** MATERIAL PROVIDED **
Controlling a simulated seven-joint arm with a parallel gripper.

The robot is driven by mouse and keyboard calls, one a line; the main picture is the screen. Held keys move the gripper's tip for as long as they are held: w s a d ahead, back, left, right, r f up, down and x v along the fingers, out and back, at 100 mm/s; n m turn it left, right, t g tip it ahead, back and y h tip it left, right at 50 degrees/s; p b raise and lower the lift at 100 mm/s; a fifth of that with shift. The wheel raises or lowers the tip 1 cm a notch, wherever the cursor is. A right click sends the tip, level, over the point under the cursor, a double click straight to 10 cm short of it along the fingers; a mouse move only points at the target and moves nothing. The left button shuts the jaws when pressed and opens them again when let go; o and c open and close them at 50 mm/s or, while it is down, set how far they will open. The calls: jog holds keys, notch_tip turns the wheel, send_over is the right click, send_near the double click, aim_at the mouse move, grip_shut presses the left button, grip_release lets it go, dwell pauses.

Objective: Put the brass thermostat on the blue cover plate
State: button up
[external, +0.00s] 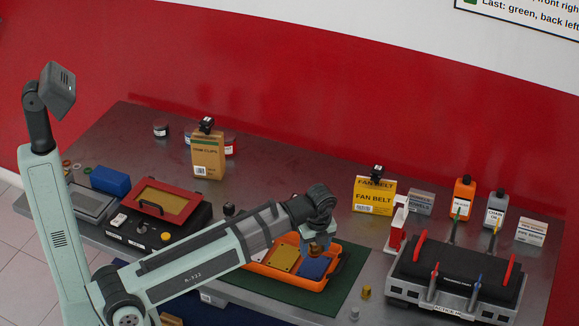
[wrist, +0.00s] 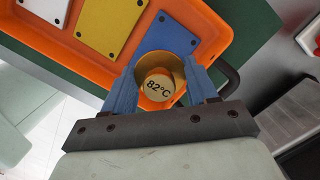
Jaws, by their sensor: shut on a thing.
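My gripper (wrist: 162,88) is shut on the brass thermostat (wrist: 158,84), a round piece marked 82°C, held between its two blue fingers. In the external view my gripper (external: 317,246) is above the right part of the orange tray, and the thermostat is hard to make out there. The blue cover plate (wrist: 168,37) lies in the tray, just beyond the thermostat in the wrist view. It also shows below my gripper in the external view (external: 314,268), partly hidden. I cannot tell the exact height of the thermostat above the tray.
The orange tray (external: 262,268) also holds a yellow plate (external: 285,259) and a white plate (wrist: 48,8). It stands on a green mat (external: 345,275). A small brass piece (external: 366,292) stands right of the mat. A grey engine block (external: 455,285) is further right; fan belt boxes (external: 374,195) stand behind.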

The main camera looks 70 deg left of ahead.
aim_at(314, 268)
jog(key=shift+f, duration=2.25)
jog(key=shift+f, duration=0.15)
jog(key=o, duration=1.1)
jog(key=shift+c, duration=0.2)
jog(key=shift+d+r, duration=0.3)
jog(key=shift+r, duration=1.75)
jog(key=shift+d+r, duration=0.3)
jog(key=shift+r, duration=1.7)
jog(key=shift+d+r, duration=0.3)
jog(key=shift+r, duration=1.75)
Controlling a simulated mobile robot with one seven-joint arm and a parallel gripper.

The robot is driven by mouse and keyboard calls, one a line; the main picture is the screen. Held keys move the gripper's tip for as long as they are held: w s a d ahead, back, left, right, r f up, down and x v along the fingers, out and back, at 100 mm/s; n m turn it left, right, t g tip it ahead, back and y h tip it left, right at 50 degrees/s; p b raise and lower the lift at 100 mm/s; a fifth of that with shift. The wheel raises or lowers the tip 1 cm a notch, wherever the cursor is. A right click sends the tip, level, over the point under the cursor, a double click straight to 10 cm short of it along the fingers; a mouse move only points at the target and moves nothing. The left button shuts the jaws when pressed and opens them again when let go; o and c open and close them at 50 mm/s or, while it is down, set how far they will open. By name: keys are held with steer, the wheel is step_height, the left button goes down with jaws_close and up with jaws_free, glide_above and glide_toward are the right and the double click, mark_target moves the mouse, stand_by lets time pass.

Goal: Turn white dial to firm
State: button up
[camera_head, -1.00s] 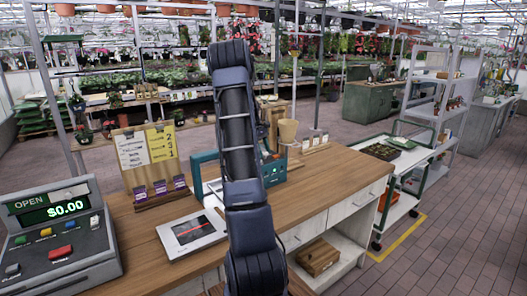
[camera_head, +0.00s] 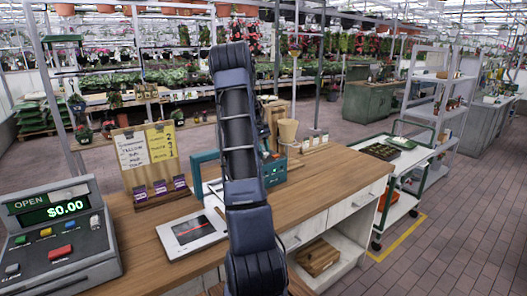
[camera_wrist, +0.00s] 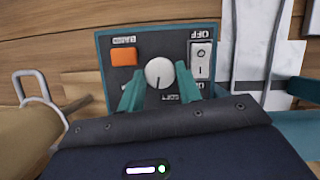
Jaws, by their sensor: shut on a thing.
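The white dial (camera_wrist: 159,73) sits on a dark panel with a teal edge (camera_wrist: 101,70), in the middle of the wrist view. A dark pointer line on it runs toward the bottom of the picture. My gripper (camera_wrist: 159,69) is shut on the dial, with one teal finger on each side. The small labels appear upside down; the one below the dial is too blurred to read surely. In the head view a teal box (camera_head: 275,173) stands on the wooden counter, and my arm hides its left part and my gripper.
On the panel, an orange button (camera_wrist: 123,57) is left of the dial and a white rocker switch (camera_wrist: 201,60) is right of it. A cash register (camera_head: 60,235), a tablet (camera_head: 192,235) and a sign stand (camera_head: 147,150) are on the counter (camera_head: 310,200).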

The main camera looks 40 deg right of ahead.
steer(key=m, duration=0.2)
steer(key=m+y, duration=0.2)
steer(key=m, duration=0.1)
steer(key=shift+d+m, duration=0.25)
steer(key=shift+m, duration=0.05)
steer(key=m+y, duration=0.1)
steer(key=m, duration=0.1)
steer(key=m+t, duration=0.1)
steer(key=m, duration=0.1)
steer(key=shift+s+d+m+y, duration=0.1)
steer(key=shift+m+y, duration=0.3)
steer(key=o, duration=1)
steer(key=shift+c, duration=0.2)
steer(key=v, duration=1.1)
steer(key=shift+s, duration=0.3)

** SHORT EXERCISE **
From the records above, pick out and copy each line holding the word "parallel".

** RESPONSE FOR THIS EXERCISE **
Controlling a simulated seven-joint arm with a parallel gripper.
Controlling a simulated mobile robot with one seven-joint arm and a parallel gripper.

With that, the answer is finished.